Brazil’s model has similarities to Germany’s, with the government carrying out public auctions for contracts and putting out favorable investment terms for foreign companies looking to set up renewable energy projects. Spain was doing well as wind became its largest source of power generation in April 2013, but economic woes have seen Madrid begin to double back on its commitments.

Political gridlock in Washington, D.C. means renewable energy in the U.S. has been boosted by state and private efforts. Arizona now has the biggest solar power plant in the world, while California has the largest geothermal plant in the country.

In Mexico, the country’s solar potential and the improving cost-effectiveness of PV technology has seen projects like the 30MW Aura Solar I crop up. But the national electricity regulator, CFE, has been slammed for taking up to six months to connect residential PV installations to the grid.

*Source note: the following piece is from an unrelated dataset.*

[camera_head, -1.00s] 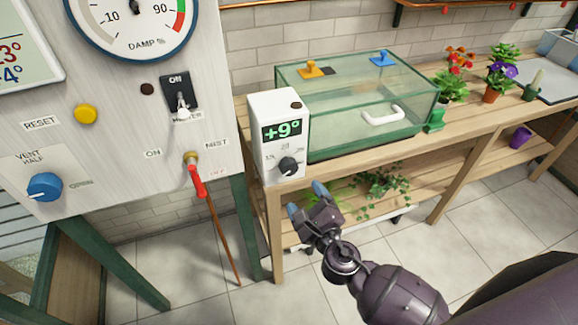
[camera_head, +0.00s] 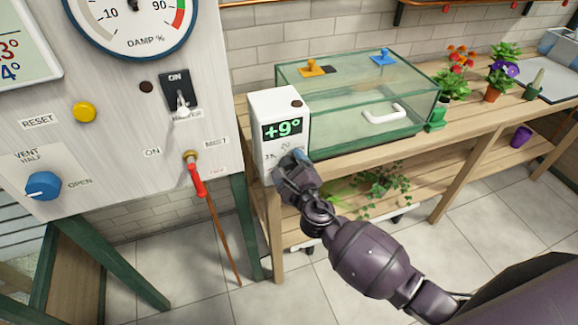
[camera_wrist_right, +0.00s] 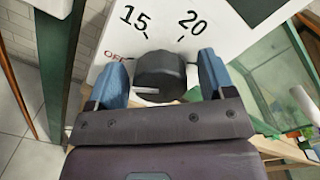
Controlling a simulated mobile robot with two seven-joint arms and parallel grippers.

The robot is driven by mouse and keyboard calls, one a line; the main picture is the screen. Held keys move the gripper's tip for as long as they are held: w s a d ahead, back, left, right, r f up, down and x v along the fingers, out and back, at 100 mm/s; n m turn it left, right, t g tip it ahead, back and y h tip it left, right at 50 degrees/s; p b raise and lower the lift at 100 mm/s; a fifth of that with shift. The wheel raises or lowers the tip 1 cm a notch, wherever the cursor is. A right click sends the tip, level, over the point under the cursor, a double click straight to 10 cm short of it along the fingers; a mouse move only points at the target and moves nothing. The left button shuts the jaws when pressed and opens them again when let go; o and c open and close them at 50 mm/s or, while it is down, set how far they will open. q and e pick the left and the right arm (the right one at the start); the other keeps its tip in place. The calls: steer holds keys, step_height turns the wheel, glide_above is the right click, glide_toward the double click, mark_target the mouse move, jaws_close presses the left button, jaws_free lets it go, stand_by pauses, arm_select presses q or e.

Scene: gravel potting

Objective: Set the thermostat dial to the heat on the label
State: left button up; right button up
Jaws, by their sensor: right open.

Perhaps the most ambitious plans come from China, which is busy working to transform its reputation from an energy pariah to a respected renewable leader. However, these are being mandated at a central level, with little to no attention being paid to the opinions of the Chinese public.

And there’s the rub. The German public is a willing participant in the government’s efforts, happy to face higher bills in exchange for a cleaner and more energy-efficient future, paying an average of 90 euros a month in 2013. It is true that Germans’ power bills are the highest in Europe, but the trade-off is known, increases are announced and negotiated months in advance, and surprises are few.

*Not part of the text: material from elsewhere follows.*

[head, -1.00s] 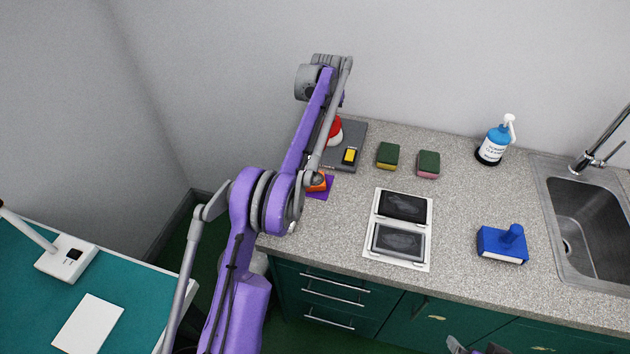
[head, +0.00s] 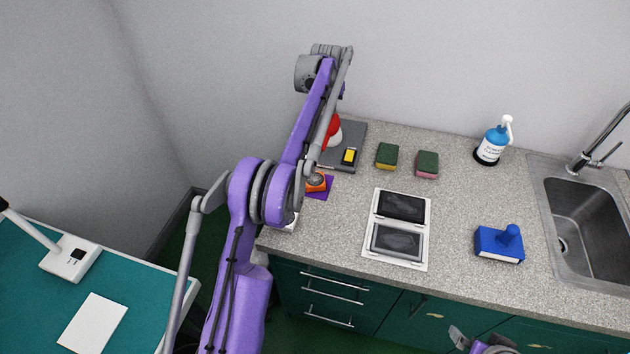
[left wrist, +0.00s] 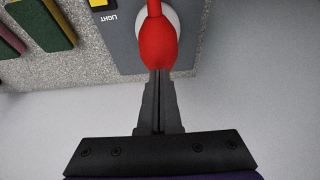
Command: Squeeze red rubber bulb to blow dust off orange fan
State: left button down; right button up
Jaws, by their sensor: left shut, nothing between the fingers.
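A red rubber bulb (head: 333,128) with a white part sits on a grey panel at the back of the counter, partly behind my left arm. In the left wrist view the bulb (left wrist: 158,45) is just ahead of my left gripper (left wrist: 159,76). The gripper's fingers are together with nothing between them, tips close to the bulb's near end; I cannot tell if they touch. The orange fan (head: 316,183) lies on a purple square (head: 327,190), partly hidden by my left arm. Part of my right gripper (head: 466,340) shows at the bottom edge; its jaws are unclear.
The grey panel (head: 354,135) has a yellow switch (head: 349,157). Two sponges (head: 387,155) (head: 427,164), a white double-framed tray (head: 426,232), a blue brush-like block (head: 500,245), a soap bottle (head: 492,143) and a sink (head: 582,215) are on the counter. Bare counter lies between them.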

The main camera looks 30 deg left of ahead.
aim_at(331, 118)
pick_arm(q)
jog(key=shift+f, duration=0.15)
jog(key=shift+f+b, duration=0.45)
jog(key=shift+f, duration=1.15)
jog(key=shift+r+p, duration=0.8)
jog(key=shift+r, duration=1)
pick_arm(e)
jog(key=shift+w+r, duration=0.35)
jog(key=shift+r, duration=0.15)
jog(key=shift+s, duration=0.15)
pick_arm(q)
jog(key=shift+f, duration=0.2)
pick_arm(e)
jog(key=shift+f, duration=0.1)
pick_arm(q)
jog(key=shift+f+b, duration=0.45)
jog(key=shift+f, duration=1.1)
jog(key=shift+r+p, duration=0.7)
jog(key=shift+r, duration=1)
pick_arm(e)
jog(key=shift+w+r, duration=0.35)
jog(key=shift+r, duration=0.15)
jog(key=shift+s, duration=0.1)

In the UK, which was proud of having among the lowest electricity rates in the EU, the government has been hard-pressed to explain to customers just why Scottish Power, Southern Electric, and British Gas have all raised prices, while the Labour Party has promised a 20-month price freeze if it wins 2015 elections.

The UK has left its coal and nuclear infrastructure to stagnate, reversed Blair-era commitments to renewable sources and opened vast swathes of the country to fracking exploration.

Ask them, and Germans might tell you that a pricey electricity bill might actually save everyone from a few headaches down the line.